You boys, he boomed, you boys... are the chosen few. You have come to this school to learn to be English gentlemen.

These days, of course, such language would never be used, yet I have a sneaking feeling that there are a number of teachers at Nunnery who would recognise such headmasterly sentiments from the past.

And that's why Nunnery Wood High, Worcester's largest secondary school, is such a successful organisation. The senior teaching staff have taken the best bits of the old ways and blended them with more up-to-date sensibilities.

People of my acquaintance give me the impression that Worcester's selection of schools is very much a mixed bag, and obviously, I can only speak from the limited perspective of having been a parent with children who attended just one primary and one secondary.

But I make no apology for heaping fulsome praise on Nunnery. And it was with much sadness that I sat with my wife the other night to watch our youngest daughter receive her exam certificates.

For I realised that this was going to be the last time I'd ever sit in this hall in a parental capacity. It was the end of an era and this made me somewhat reflective.

One of the reasons why I like this city is its sense of community. Worcester's like a big village -- there are bonds and allegiances that go back years. The reason I know this is because I was brought up in a village. It's to do with a feeling.

Worcester's an honest, no-nonsense working town that, happily, lacks the pretentiousness of some of its near-neighbours. Without doubt, it's as good a place as any to form the backdrop for your children's education.

Like many Faithful City parents living in the Bath Road area, we started our pair off at Cherry Orchard, Timberdine Avenue. I remember how all the children adored the then headteacher, a genial chap who everybody just knew as Mr Vincent. Nobody seemed to know his christian name. There were many, many people who were saddened when he retired.

Cherry Orchard was a perfect preparation for Nunnery, where a mixture of kindliness and discipline has always seemed to bring out the best in young people. Having been educated in the days of liberally-applied corporal punishment, it is a never-ending source of amazement that the teachers these days still manage to control so many testosterone-charged teenage boys without employing the ultimate deterrent.

From a historical perspective, I can vouch for the fact that the cane was an effective, if brutal punishment. I can recall with crystal clarity the excruciating pain of the "stick" on my hind quarters, and believe me, you didn't offend again in a hurry.

Those four feet of bamboo certainly stopped your gallop. In more ways than one.

But that was years ago, and I must say how I admire large comprehensives like Nunnery which must cope with the changing face of a society that in recent years has altered out of all recognition.

Other groups of workers may look enviously at the long holidays, but the fact remains that a teacher's lot, like that of the music hall policeman, is increasingly not a happy one.

Mind you, watching all the youngsters respectfully filing up on to the stage to collect their certificates, one could be forgiven for thinking that butter wouldn't melt in their mouths. The boys loped up the steps all baseball caps, trainers and adolescent swagger, while the girls tottered up in jeans, bare midriffs and each wearing the unmistakable badge that is self-consciousness.

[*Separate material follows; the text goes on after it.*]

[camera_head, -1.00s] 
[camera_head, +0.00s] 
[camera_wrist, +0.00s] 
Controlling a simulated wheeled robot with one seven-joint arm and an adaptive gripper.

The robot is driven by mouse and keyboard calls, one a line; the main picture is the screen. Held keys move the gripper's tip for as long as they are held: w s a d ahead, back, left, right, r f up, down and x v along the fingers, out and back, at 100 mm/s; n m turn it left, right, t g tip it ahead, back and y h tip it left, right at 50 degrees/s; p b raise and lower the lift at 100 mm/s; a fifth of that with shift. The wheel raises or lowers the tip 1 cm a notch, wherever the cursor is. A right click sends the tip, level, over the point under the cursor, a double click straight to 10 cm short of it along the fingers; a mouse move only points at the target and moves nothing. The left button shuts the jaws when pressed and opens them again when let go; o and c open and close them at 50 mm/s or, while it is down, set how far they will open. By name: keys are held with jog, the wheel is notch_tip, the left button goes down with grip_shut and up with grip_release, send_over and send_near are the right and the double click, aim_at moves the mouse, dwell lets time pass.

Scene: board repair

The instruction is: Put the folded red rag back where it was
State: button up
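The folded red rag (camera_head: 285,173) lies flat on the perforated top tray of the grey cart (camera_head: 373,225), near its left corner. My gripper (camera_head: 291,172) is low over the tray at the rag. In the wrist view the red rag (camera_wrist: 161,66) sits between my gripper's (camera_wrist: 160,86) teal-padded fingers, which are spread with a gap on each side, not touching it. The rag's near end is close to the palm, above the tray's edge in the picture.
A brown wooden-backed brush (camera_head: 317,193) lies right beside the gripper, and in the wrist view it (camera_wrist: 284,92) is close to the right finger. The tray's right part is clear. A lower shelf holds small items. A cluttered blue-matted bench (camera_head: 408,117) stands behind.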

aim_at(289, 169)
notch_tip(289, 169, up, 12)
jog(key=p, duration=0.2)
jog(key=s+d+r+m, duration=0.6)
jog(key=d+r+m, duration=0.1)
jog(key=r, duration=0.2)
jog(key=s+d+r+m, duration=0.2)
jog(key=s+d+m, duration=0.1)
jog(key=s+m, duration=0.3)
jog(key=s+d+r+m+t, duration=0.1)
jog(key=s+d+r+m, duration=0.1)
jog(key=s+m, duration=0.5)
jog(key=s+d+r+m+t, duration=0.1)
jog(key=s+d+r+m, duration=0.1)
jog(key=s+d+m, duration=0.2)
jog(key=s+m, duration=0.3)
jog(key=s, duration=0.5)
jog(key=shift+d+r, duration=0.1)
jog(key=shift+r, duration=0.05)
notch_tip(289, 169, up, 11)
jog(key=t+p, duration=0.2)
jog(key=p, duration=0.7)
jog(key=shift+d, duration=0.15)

But fair play to them. For these kids are about to enter an uncertain world from which many of the old certainties have long departed. Some will go on to Sixth Form College, others to the Tech or the Art and Design centre at Barbourne but how many of them will sign up for apprenticeships?

The good old apprenticeship was once the mainstay of the industrious young person. But Britain has now dismantled its manufacturing base and become a nation of service industries.

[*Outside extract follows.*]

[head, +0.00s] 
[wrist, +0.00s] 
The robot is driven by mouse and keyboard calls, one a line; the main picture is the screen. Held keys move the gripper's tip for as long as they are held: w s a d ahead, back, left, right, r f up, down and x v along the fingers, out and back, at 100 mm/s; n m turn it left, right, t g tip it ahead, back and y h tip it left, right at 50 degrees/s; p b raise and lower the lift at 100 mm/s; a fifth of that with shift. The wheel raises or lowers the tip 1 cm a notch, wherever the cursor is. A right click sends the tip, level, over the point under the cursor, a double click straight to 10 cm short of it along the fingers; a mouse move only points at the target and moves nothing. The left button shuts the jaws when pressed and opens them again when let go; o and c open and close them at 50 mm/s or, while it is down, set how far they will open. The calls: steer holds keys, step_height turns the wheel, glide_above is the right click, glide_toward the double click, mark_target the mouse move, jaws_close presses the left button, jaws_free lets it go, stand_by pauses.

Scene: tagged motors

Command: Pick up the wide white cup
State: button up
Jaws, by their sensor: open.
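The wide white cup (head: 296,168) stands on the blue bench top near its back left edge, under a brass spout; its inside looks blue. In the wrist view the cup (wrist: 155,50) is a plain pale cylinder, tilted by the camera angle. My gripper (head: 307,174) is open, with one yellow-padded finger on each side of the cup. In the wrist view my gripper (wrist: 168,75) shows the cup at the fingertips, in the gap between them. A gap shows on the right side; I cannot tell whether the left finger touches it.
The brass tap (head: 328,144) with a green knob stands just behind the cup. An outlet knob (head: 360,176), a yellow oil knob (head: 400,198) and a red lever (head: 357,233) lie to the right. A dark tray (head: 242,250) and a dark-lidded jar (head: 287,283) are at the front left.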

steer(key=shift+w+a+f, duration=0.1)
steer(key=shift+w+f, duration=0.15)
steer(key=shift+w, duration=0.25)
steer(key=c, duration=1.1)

How many of the current crop of youngsters will actually learn to make something? Thirty-five years of Governments encouraging globalisation and mass de-skilling have created an impoverished world for those who are now going forth.

The alternating dogma of Tory and Labour administrations the wretched "see-saw" effect has much to answer for. And coming generations must now cope with the implications of Britain's corporate state.

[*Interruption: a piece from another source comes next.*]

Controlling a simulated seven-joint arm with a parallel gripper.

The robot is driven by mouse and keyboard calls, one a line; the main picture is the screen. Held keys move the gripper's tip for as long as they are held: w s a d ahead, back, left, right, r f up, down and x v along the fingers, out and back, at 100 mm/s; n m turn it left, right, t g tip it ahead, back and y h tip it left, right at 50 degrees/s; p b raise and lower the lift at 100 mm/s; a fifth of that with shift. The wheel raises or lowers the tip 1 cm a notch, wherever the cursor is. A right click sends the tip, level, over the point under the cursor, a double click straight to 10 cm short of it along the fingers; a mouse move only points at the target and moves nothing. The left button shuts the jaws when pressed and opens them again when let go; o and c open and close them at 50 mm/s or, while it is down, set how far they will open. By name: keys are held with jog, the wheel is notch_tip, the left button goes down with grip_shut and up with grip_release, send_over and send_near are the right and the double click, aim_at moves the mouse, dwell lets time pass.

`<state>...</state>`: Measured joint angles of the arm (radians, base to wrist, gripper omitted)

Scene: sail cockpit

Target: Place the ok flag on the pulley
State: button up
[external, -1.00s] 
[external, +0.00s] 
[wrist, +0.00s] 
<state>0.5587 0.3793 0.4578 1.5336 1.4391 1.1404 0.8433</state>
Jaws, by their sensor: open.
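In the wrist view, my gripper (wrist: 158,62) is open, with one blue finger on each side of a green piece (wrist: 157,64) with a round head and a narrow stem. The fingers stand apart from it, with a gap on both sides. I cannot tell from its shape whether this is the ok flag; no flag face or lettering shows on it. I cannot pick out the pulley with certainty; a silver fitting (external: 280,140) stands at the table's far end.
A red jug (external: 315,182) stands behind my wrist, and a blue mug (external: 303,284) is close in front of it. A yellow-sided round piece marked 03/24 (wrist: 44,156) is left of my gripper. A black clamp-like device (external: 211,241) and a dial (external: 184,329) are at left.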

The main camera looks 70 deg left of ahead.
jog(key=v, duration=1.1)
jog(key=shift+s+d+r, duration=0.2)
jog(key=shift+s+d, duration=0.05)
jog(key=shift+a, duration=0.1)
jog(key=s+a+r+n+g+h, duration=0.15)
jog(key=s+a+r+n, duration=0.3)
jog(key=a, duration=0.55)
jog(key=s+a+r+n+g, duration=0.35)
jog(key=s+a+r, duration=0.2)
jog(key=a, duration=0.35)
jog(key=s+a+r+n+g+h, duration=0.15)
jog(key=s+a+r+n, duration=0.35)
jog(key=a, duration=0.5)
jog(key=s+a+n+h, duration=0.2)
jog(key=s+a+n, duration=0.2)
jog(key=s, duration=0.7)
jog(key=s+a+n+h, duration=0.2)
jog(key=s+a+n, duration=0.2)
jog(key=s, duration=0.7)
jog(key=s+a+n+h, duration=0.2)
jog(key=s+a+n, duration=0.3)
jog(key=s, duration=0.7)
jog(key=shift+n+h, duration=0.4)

But I daresay such notions could not have been further from the thoughts of those girls and boys as they filed out of the Nunnery Wood assembly hall. In many ways, they are now on their own. Yes, they may still have the encouragement of supportive parents, but in a way, that final handshake with the headteacher said it all.

These fledglings had now gained their flight feathers and were poised for take-off. For the parents, it was yet more confirmation of their own mortality, as the march of time took them past another milestone.

And whatever lay ahead for these youngsters, who now abruptly found themselves to be ex-pupils of Nunnery Wood High School, this was the start of a new era and most certainly the end of one for those on the other side of the hall.

One chapter closes, another opens. And I'm afraid the clock cannot be turned back even for those caught in a timewarp who always feel like naughty boys whenever the headteacher hoves into sight.